Having taken a last look at electoral-vote.com, I shall hazard my own prediction for Tuesday’s results. On November 1, 2004—the day before the last election—that site showed John Kerry winning with 298 electoral votes, thanks to averaged-out leads of two points in Ohio and one point in Florida. Today Obama has leads of at least ten points in state with 264 electoral votes, 6 shy of a majority, and of six or seven points in four more states: Virginia (14), Ohio (20), Colorado (9), and Nevada (4). He has leads of two or three points in Florida (27) and North Carolina (15). He will win, in my opinion, with between 291 and 353 electoral votes.
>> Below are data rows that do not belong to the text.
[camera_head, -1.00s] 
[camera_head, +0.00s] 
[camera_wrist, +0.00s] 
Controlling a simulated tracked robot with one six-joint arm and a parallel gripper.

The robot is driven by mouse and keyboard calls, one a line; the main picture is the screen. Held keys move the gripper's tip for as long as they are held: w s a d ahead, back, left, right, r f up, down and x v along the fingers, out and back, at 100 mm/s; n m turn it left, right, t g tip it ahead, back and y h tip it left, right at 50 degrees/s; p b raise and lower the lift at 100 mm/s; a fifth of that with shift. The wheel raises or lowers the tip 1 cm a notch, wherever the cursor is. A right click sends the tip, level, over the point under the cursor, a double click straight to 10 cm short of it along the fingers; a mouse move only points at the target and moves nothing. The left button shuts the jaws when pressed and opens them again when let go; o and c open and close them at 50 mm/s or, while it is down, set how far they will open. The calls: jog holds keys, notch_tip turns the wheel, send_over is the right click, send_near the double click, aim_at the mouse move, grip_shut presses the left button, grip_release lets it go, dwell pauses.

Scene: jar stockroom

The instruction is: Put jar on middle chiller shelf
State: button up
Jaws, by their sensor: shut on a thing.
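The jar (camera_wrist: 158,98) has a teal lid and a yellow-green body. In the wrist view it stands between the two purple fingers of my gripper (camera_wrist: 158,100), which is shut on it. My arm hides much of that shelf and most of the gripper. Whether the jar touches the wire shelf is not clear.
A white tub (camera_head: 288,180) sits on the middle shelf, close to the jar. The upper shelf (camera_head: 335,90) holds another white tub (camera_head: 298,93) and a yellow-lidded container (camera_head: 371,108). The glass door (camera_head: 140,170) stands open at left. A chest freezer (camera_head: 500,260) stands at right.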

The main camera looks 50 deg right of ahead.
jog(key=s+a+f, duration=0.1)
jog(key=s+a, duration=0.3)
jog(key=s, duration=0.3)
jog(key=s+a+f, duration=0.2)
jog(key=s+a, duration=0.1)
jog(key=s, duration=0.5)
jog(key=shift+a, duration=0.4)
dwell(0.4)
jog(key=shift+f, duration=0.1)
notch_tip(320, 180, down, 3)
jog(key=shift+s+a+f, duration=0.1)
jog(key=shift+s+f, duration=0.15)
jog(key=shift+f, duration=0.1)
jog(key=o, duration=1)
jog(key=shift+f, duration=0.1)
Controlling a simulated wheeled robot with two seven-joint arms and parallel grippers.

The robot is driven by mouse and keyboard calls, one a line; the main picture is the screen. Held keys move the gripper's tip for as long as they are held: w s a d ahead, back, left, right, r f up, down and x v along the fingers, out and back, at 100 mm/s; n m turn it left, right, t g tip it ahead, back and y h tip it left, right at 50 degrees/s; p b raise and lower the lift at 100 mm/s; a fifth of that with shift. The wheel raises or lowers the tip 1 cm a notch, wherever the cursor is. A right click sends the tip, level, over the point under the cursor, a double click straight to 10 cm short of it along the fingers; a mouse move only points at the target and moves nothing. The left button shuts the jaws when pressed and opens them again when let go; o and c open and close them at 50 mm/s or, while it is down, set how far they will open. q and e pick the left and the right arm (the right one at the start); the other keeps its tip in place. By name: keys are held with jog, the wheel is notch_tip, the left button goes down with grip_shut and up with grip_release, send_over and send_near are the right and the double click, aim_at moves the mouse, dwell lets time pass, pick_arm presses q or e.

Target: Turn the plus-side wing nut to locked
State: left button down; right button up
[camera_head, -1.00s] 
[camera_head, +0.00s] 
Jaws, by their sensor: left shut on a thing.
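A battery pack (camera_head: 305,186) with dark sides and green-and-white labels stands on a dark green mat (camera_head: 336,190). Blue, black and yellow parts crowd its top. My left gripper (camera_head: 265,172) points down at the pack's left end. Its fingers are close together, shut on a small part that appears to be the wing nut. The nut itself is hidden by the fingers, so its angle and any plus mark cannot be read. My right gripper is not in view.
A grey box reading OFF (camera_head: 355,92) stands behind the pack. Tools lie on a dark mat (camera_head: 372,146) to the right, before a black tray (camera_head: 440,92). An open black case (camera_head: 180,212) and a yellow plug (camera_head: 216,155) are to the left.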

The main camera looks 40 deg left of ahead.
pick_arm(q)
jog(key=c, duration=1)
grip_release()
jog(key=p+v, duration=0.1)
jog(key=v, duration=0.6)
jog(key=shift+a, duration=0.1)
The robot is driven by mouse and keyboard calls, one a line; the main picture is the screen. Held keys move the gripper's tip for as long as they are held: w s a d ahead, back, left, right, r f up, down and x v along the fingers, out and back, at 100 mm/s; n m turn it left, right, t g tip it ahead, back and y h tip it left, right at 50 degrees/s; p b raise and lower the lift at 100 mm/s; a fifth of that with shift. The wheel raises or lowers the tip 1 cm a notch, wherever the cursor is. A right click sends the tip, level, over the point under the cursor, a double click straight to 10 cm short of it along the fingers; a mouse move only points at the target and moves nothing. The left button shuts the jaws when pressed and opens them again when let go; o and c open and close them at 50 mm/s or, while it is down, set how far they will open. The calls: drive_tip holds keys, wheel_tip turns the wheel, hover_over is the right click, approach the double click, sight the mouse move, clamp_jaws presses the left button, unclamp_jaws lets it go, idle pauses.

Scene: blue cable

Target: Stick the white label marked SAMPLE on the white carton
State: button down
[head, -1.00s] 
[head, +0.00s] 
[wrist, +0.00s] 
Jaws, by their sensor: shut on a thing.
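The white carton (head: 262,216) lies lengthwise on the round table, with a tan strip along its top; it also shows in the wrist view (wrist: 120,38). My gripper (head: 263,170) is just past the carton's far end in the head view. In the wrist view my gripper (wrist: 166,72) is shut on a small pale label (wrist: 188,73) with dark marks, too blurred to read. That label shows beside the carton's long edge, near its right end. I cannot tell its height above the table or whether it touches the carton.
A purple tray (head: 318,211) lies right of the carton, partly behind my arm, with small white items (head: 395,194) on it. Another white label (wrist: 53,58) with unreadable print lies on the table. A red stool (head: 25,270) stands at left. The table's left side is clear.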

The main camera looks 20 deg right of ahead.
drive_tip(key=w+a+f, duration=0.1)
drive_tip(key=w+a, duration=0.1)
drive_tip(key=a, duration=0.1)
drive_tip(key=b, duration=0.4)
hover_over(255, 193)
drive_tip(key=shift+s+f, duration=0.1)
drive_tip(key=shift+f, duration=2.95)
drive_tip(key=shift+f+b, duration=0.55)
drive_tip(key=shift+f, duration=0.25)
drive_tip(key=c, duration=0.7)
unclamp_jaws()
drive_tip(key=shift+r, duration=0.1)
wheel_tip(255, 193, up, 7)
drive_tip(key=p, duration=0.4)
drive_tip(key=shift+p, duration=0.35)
That looks if anything like a conservative prediction, but the exact result still depends on too many unknowables for me to hazard any further guesses.
The other night, in a remarkable interview, Rachel Maddow asked Obama if he had any second thoughts about becoming President at this moment in history, with so much going wrong, and he turned the question on its head. No, he replied, this was the kind of moment of which people in public service should dream: the kind of era in which they could make a real contribution. Asked at one point to describe the difference between Franklin Roosevelt and John F. Kennedy, both of whom he had known, the British philosopher Sir Isiah Berlin said that FDR radiated more than anything else a great joy in his life and work, and JFK, a sense that every morning offered a chance to do great things. Obama, it seems to me, is closer to JFK in that regard, but he has something of the FDR touch as well. He has established his lead with a mixture of inspiration, organization, and steadiness of nerves. I feel rather astonished that the United States has managed not only to produce such a man at this moment in history, but to bring him to the threshold of the White House.